WHAT YOU HAVE TO DO:
Return the whole listing, keeping every character the same.

>> START DATASET RECORDS

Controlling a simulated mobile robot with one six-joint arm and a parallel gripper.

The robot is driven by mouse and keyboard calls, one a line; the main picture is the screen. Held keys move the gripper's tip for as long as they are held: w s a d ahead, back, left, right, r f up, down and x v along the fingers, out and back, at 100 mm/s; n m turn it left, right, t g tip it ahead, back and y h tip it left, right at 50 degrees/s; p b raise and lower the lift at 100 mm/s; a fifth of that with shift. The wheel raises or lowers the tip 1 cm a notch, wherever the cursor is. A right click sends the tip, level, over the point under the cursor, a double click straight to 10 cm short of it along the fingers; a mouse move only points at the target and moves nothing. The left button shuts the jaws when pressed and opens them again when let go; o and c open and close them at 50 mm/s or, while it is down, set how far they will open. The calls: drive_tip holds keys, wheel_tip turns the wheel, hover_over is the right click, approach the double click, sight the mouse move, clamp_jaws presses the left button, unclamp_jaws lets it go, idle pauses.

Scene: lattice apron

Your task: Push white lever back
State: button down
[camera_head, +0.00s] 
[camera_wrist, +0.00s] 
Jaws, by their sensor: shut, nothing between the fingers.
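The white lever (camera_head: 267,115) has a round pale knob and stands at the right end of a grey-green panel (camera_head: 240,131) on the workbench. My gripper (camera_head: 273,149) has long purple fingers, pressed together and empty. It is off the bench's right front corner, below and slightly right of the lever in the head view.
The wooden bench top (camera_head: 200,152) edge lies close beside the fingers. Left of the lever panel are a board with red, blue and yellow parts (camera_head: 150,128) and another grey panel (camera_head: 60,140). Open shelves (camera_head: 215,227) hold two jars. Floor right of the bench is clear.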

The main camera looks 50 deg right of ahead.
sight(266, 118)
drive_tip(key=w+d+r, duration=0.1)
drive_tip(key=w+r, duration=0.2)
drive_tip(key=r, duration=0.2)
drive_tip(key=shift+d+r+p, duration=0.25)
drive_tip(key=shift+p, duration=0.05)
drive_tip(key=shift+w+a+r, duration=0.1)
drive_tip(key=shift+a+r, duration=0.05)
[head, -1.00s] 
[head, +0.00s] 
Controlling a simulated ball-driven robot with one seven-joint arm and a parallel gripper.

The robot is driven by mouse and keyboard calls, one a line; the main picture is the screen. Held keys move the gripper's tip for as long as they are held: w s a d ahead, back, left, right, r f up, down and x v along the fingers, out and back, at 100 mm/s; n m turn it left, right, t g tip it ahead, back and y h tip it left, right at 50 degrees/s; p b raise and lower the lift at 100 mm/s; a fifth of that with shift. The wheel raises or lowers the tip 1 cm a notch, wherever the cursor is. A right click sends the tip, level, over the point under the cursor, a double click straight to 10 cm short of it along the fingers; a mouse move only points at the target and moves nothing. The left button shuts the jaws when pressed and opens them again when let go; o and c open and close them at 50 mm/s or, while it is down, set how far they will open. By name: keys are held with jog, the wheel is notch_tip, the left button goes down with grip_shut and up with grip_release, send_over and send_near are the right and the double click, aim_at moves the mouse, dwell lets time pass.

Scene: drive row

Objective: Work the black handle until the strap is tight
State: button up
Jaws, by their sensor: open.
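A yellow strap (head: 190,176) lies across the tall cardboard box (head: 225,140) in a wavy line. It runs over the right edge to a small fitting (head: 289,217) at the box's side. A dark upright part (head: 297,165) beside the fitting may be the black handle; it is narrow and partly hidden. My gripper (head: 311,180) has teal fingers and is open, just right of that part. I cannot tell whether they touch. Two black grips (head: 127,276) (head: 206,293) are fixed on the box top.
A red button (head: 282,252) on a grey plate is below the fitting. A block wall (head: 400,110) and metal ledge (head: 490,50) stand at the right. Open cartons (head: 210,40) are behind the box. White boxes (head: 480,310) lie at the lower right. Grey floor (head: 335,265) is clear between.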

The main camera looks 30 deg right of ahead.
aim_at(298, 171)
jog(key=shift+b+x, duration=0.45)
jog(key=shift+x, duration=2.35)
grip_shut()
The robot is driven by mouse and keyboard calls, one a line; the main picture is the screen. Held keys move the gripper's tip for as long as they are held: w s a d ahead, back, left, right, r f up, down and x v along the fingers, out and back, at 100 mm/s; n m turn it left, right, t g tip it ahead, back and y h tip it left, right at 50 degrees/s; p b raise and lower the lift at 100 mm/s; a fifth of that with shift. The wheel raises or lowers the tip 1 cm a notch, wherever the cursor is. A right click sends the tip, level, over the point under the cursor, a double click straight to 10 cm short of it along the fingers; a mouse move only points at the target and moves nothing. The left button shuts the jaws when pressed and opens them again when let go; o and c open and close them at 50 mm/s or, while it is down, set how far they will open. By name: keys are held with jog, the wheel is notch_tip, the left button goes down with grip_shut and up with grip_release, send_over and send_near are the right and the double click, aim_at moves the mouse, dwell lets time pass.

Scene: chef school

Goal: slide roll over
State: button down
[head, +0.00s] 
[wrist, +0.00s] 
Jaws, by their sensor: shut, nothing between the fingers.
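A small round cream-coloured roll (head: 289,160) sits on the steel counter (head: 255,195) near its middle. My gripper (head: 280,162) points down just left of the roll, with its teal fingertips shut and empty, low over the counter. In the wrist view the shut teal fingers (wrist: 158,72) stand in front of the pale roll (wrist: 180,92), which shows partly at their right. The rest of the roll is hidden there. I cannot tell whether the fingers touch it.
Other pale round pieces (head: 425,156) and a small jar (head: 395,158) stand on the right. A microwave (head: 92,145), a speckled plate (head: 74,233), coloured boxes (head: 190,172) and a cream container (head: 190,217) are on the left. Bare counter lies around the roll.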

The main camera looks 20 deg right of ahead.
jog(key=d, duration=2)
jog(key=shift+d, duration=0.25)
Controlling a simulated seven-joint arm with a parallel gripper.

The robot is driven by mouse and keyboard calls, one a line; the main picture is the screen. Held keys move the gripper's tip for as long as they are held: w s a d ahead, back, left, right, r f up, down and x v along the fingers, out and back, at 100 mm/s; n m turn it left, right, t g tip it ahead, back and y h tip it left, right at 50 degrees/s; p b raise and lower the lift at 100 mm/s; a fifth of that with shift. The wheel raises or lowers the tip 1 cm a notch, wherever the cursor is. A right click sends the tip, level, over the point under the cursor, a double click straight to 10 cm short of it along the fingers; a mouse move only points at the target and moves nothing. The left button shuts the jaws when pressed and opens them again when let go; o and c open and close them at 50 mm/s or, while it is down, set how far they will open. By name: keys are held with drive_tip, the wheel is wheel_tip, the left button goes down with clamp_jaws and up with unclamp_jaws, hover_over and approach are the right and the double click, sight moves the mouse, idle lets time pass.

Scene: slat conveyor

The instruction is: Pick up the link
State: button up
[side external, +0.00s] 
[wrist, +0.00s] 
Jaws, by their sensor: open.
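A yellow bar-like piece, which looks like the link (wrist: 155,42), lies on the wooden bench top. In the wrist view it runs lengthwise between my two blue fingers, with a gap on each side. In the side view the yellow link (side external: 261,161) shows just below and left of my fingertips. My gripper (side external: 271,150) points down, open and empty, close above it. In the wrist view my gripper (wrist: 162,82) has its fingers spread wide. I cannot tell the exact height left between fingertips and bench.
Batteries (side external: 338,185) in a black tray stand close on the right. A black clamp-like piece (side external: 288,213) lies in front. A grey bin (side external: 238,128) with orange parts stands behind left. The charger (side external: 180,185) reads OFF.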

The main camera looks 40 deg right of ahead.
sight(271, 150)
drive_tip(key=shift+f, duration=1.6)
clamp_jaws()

>> END DATASET RECORDS

RESPONSE BELOW:
Controlling a simulated mobile robot with one six-joint arm and a parallel gripper.

The robot is driven by mouse and keyboard calls, one a line; the main picture is the screen. Held keys move the gripper's tip for as long as they are held: w s a d ahead, back, left, right, r f up, down and x v along the fingers, out and back, at 100 mm/s; n m turn it left, right, t g tip it ahead, back and y h tip it left, right at 50 degrees/s; p b raise and lower the lift at 100 mm/s; a fifth of that with shift. The wheel raises or lowers the tip 1 cm a notch, wherever the cursor is. A right click sends the tip, level, over the point under the cursor, a double click straight to 10 cm short of it along the fingers; a mouse move only points at the target and moves nothing. The left button shuts the jaws when pressed and opens them again when let go; o and c open and close them at 50 mm/s or, while it is down, set how far they will open. The calls: drive_tip holds keys, wheel_tip turns the wheel, hover_over is the right click, approach the double click, sight the mouse move, clamp_jaws presses the left button, unclamp_jaws lets it go, idle pauses.

Scene: lattice apron

Your task: Push white lever back
State: button down
[camera_head, +0.00s] 
[camera_wrist, +0.00s] 
Jaws, by their sensor: shut, nothing between the fingers.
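The white lever (camera_head: 267,115) has a round pale knob and stands at the right end of a grey-green panel (camera_head: 240,131) on the workbench. My gripper (camera_head: 273,149) has long purple fingers, pressed together and empty. It is off the bench's right front corner, below and slightly right of the lever in the head view.
The wooden bench top (camera_head: 200,152) edge lies close beside the fingers. Left of the lever panel are a board with red, blue and yellow parts (camera_head: 150,128) and another grey panel (camera_head: 60,140). Open shelves (camera_head: 215,227) hold two jars. Floor right of the bench is clear.

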The main camera looks 50 deg right of ahead.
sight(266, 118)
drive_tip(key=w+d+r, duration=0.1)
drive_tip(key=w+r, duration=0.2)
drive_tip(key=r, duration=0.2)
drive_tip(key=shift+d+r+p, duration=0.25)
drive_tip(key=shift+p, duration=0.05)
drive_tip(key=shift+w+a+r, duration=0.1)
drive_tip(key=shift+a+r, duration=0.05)
[head, -1.00s] 
[head, +0.00s] 
Controlling a simulated ball-driven robot with one seven-joint arm and a parallel gripper.

The robot is driven by mouse and keyboard calls, one a line; the main picture is the screen. Held keys move the gripper's tip for as long as they are held: w s a d ahead, back, left, right, r f up, down and x v along the fingers, out and back, at 100 mm/s; n m turn it left, right, t g tip it ahead, back and y h tip it left, right at 50 degrees/s; p b raise and lower the lift at 100 mm/s; a fifth of that with shift. The wheel raises or lowers the tip 1 cm a notch, wherever the cursor is. A right click sends the tip, level, over the point under the cursor, a double click straight to 10 cm short of it along the fingers; a mouse move only points at the target and moves nothing. The left button shuts the jaws when pressed and opens them again when let go; o and c open and close them at 50 mm/s or, while it is down, set how far they will open. By name: keys are held with jog, the wheel is notch_tip, the left button goes down with grip_shut and up with grip_release, send_over and send_near are the right and the double click, aim_at moves the mouse, dwell lets time pass.

Scene: drive row

Objective: Work the black handle until the strap is tight
State: button up
Jaws, by their sensor: open.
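A yellow strap (head: 190,176) lies across the tall cardboard box (head: 225,140) in a wavy line. It runs over the right edge to a small fitting (head: 289,217) at the box's side. A dark upright part (head: 297,165) beside the fitting may be the black handle; it is narrow and partly hidden. My gripper (head: 311,180) has teal fingers and is open, just right of that part. I cannot tell whether they touch. Two black grips (head: 127,276) (head: 206,293) are fixed on the box top.
A red button (head: 282,252) on a grey plate is below the fitting. A block wall (head: 400,110) and metal ledge (head: 490,50) stand at the right. Open cartons (head: 210,40) are behind the box. White boxes (head: 480,310) lie at the lower right. Grey floor (head: 335,265) is clear between.

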The main camera looks 30 deg right of ahead.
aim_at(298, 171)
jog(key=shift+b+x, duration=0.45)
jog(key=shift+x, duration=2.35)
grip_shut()
The robot is driven by mouse and keyboard calls, one a line; the main picture is the screen. Held keys move the gripper's tip for as long as they are held: w s a d ahead, back, left, right, r f up, down and x v along the fingers, out and back, at 100 mm/s; n m turn it left, right, t g tip it ahead, back and y h tip it left, right at 50 degrees/s; p b raise and lower the lift at 100 mm/s; a fifth of that with shift. The wheel raises or lowers the tip 1 cm a notch, wherever the cursor is. A right click sends the tip, level, over the point under the cursor, a double click straight to 10 cm short of it along the fingers; a mouse move only points at the target and moves nothing. The left button shuts the jaws when pressed and opens them again when let go; o and c open and close them at 50 mm/s or, while it is down, set how far they will open. By name: keys are held with jog, the wheel is notch_tip, the left button goes down with grip_shut and up with grip_release, send_over and send_near are the right and the double click, aim_at moves the mouse, dwell lets time pass.

Scene: chef school

Goal: slide roll over
State: button down
[head, +0.00s] 
[wrist, +0.00s] 
Jaws, by their sensor: shut, nothing between the fingers.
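A small round cream-coloured roll (head: 289,160) sits on the steel counter (head: 255,195) near its middle. My gripper (head: 280,162) points down just left of the roll, with its teal fingertips shut and empty, low over the counter. In the wrist view the shut teal fingers (wrist: 158,72) stand in front of the pale roll (wrist: 180,92), which shows partly at their right. The rest of the roll is hidden there. I cannot tell whether the fingers touch it.
Other pale round pieces (head: 425,156) and a small jar (head: 395,158) stand on the right. A microwave (head: 92,145), a speckled plate (head: 74,233), coloured boxes (head: 190,172) and a cream container (head: 190,217) are on the left. Bare counter lies around the roll.

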The main camera looks 20 deg right of ahead.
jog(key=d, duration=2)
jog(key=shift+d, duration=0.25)
Controlling a simulated seven-joint arm with a parallel gripper.

The robot is driven by mouse and keyboard calls, one a line; the main picture is the screen. Held keys move the gripper's tip for as long as they are held: w s a d ahead, back, left, right, r f up, down and x v along the fingers, out and back, at 100 mm/s; n m turn it left, right, t g tip it ahead, back and y h tip it left, right at 50 degrees/s; p b raise and lower the lift at 100 mm/s; a fifth of that with shift. The wheel raises or lowers the tip 1 cm a notch, wherever the cursor is. A right click sends the tip, level, over the point under the cursor, a double click straight to 10 cm short of it along the fingers; a mouse move only points at the target and moves nothing. The left button shuts the jaws when pressed and opens them again when let go; o and c open and close them at 50 mm/s or, while it is down, set how far they will open. By name: keys are held with drive_tip, the wheel is wheel_tip, the left button goes down with clamp_jaws and up with unclamp_jaws, hover_over and approach are the right and the double click, sight moves the mouse, idle lets time pass.

Scene: slat conveyor

The instruction is: Pick up the link
State: button up
[side external, +0.00s] 
[wrist, +0.00s] 
Jaws, by their sensor: open.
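A yellow bar-like piece, which looks like the link (wrist: 155,42), lies on the wooden bench top. In the wrist view it runs lengthwise between my two blue fingers, with a gap on each side. In the side view the yellow link (side external: 261,161) shows just below and left of my fingertips. My gripper (side external: 271,150) points down, open and empty, close above it. In the wrist view my gripper (wrist: 162,82) has its fingers spread wide. I cannot tell the exact height left between fingertips and bench.
Batteries (side external: 338,185) in a black tray stand close on the right. A black clamp-like piece (side external: 288,213) lies in front. A grey bin (side external: 238,128) with orange parts stands behind left. The charger (side external: 180,185) reads OFF.

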The main camera looks 40 deg right of ahead.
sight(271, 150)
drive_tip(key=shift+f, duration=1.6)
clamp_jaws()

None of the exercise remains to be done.